Problem requirements:
Note each line of the listing that contains the string "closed", and copy it.

[Records from a collection]

▼

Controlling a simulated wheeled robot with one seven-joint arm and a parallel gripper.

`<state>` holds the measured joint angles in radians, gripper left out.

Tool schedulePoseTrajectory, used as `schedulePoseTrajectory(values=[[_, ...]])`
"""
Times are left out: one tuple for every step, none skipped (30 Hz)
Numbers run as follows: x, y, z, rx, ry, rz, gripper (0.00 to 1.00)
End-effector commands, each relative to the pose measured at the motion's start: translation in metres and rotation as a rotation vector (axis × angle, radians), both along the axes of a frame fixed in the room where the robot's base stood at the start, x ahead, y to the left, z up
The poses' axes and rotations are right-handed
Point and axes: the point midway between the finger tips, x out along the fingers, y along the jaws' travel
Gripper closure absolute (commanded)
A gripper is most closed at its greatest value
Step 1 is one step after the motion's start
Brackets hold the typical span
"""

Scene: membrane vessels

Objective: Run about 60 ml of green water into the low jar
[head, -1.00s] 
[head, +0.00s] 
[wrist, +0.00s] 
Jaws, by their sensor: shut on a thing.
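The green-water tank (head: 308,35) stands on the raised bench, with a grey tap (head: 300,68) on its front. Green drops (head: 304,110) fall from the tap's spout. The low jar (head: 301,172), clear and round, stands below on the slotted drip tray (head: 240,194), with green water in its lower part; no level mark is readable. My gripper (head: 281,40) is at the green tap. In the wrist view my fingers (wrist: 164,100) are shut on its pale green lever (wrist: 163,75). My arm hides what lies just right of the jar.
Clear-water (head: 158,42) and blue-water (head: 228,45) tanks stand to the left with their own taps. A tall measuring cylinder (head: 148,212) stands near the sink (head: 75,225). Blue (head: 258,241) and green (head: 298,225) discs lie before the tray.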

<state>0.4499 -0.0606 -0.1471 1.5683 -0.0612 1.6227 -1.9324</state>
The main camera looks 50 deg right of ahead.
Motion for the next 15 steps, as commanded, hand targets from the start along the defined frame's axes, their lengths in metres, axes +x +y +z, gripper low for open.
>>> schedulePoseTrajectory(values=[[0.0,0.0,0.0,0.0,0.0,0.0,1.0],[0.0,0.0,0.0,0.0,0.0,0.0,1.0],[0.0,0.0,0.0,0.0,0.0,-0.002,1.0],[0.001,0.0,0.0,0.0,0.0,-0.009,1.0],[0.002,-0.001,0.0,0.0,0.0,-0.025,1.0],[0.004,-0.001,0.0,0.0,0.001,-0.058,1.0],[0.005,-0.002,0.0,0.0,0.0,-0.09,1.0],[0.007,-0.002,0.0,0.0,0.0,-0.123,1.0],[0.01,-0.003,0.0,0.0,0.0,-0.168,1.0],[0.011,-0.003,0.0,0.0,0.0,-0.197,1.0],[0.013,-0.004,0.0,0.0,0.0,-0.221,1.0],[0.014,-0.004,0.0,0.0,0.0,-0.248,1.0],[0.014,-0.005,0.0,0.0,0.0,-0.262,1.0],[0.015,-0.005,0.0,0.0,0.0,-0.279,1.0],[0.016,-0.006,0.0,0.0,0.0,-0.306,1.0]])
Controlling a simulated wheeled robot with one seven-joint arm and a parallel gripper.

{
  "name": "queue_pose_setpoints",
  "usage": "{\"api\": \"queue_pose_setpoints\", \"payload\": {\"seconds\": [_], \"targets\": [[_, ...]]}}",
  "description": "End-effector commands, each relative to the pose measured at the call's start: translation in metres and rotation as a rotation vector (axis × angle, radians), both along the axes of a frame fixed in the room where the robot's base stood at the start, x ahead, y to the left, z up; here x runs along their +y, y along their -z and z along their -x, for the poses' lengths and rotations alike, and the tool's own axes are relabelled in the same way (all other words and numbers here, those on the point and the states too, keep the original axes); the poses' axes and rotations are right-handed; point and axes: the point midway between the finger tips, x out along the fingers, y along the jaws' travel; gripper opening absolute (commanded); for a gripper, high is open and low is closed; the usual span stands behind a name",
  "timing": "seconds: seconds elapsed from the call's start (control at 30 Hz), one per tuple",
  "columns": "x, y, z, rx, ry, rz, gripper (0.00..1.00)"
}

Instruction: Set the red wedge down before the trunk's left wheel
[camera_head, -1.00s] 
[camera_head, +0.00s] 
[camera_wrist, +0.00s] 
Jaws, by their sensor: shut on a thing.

▲

The response:
A gripper is most closed at its greatest value
  "description": "End-effector commands, each relative to the pose measured at the call's start: translation in metres and rotation as a rotation vector (axis × angle, radians), both along the axes of a frame fixed in the room where the robot's base stood at the start, x ahead, y to the left, z up; here x runs along their +y, y along their -z and z along their -x, for the poses' lengths and rotations alike, and the tool's own axes are relabelled in the same way (all other words and numbers here, those on the point and the states too, keep the original axes); the poses' axes and rotations are right-handed; point and axes: the point midway between the finger tips, x out along the fingers, y along the jaws' travel; gripper opening absolute (commanded); for a gripper, high is open and low is closed; the usual span stands behind a name",

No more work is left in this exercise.